Mon futur visage me regarde par une fenêtre du deuxième étage d’un immeuble ancien de Weimar en criant : « Hou-hou ! » Mon sosie numéro trois est nettement plus âgé que moi. Je suis en bas dans le jardin avec mon pote Josa. Il a un rire incertain, mais, après tout, c’est lui qui s’est mis dans cette situation. « Tu es ma mère tout craché ! » m’avait-il déclaré il y a quelques années, ce qui m’avait agacée. « Eh, c’était un compliment », avait-il rétorqué.
À quoi fait-on attention quand on regarde quelqu’un ? Le psychologue cognitif Duchaine – celui qui m’a renvoyée au caractère pitoyablement commun de mes traits – dit que la capacité à reconnaître les visages varie d’un individu à l’autre. Certains ne parviennent pas toujours à les identifier immédiatement, même s’ils leur sont familiers. Et d’autres n’oublient jamais un visage. À quelle fraction Josa appartient-il ? Malheureusement, il n’est pas si facile de savoir si son interlocuteur est extrêmement physionomiste ou pas du tout, m’a expliqué Duchaine. « L’autoévaluation n’est pas fiable. »
Je regarde vers la fenêtre – et ne me reconnais pas tout de suite en Sibylle, la mère de Josa. Mais il émane d’elle une gaieté juvénile et une grande franchise. Josa ne nous a probablement pas comparées comme on compare deux photos. Les visages vivants sont constamment en mouvement, ils traduisent les émotions, les sentiments et la personnalité. Regarder la figure d’une personne, c’est apercevoir son essence.

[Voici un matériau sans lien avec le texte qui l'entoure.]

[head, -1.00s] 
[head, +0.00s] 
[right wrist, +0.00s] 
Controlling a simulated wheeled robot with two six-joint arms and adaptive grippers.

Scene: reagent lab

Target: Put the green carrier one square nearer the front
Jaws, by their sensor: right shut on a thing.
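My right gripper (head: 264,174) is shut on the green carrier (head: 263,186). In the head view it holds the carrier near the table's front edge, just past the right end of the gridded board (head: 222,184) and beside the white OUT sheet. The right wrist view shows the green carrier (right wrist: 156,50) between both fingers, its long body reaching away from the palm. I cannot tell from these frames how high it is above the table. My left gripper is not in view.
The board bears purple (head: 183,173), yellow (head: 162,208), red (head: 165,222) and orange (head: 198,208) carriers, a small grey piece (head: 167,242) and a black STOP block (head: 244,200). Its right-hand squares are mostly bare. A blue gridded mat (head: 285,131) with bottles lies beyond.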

Lorsque j’ai demandé à Josa, avant la visite, comment il décrirait sa mère, il a marmonné quelque chose comme « Allemande de l’Est, pragmatique, facile à vivre » et « grande, blonde, femme formidable ». Bien que, de tous les visages du monde, celui de sa mère soit sans doute celui qu’il a regardé le plus longtemps et grâce auquel il a appris à reconnaître les autres visages, il a eu du mal à le décrire.

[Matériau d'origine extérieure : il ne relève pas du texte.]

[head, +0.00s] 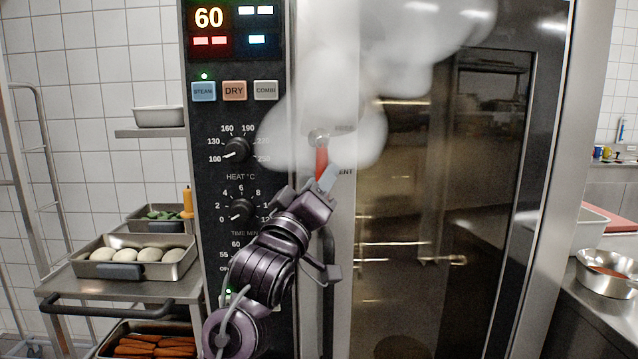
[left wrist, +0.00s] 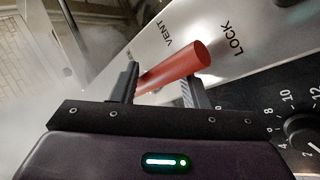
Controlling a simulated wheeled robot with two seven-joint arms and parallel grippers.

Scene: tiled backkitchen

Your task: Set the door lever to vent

Sibylle Mania a 54 ans, elle est artiste. Mariée deux fois et mère de trois fils, elle me fait visiter sa vie : le jardin sauvage (« Je ne m’en occupe pas du tout ! »), l’atelier de céramique de son mari, au deuxième étage (« Il est professeur à l’école d’art de Halle »), sa pièce consacrée à la photographie – elle fait aussi de la photo –, les bureaux, la salle à manger remplie de peintures à l’huile, d’assiettes décoratives, de gravures à l’eau-forte (« Je viens juste de m’y mettre »), les chambres des enfants, le grenier plein d’antiquités. Les autoportraits ou même les œuvres d’art représentant des gens sont rares. Nous feuilletons un livre récent composé de photos d’ateliers prises par Sibylle Mania. Selon elle, les espaces en disent long sur les créateurs. C’est peut-être un truc d’artiste : elle pense que c’est dans son travail, dans son œuvre que l’on peut le mieux discerner son essence – en quelque sorte son visage artistique, coulé, gratté, dessiné, façonné dans la matière. Le voilà, son visage, regardez !

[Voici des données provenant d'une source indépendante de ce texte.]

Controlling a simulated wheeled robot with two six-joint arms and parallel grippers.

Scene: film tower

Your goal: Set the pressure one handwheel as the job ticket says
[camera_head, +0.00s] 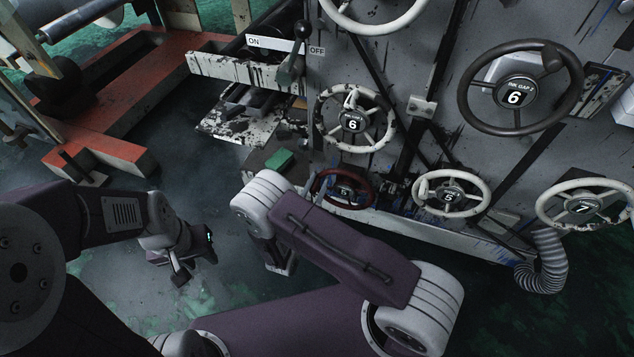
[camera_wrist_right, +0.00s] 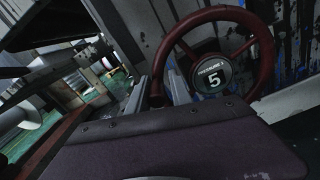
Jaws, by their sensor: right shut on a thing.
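The pressure one handwheel is dark red (camera_head: 345,188), low on the panel in the head view, partly behind my right arm. In the right wrist view its rim (camera_wrist_right: 262,55) is large, and its hub reads "PRESSURE 1" with the number 5 (camera_wrist_right: 213,80). I see no legible job ticket.
Cream handwheels stand close by, one reading 6 (camera_head: 391,120) and one at the right reading 7 (camera_head: 546,205). A dark handwheel (camera_head: 463,100) reads 6. An ON/OFF lever (camera_head: 291,68) is above left. A ribbed hose (camera_head: 551,262) hangs at the right.

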Les visites à mes doubles me donnent rapidement l’impression d’aller voir des amies. Il n’y a qu’un seul nom sur la liste qui suscite chez moi de l’appréhension. Il s’agit d’Ellen Kositza, 48 ans, journaliste, mère de sept enfants, qui vit à Schnellroda, en Saxe-Anhalt. Elle est mariée à Götz Kubitschek, et tous deux sont considérés comme les principaux représentants de la Nouvelle Droite. Elle fait partie du comité de lecture de la maison d’édition Antaios, qui publie également ses propres livres, et est surveillée de près par l’Office fédéral de protection de la Constitution.
C’est une écrivaine que j’apprécie beaucoup qui, lors d’une foire du livre, m’a comparée à Kositza. Cette ressemblance supposée a représenté un vrai dilemme. Certains de mes amis m’ont dit que je ne devais pas aller la voir. Parce qu’on ne parle pas à « des gens comme ça ». Parce qu’il ne faut pas les normaliser dans les médias. Parce que c’était peut-être même dangereux de se rendre dans un repaire de l’AfD [Alternative pour l’Allemagne, parti d’extrême droite]. Mais ces arguments ont eu l’effet inverse. Kositza est le visage féminin de la droite européenne – et il paraît qu’elle me ressemble comme deux gouttes d’eau.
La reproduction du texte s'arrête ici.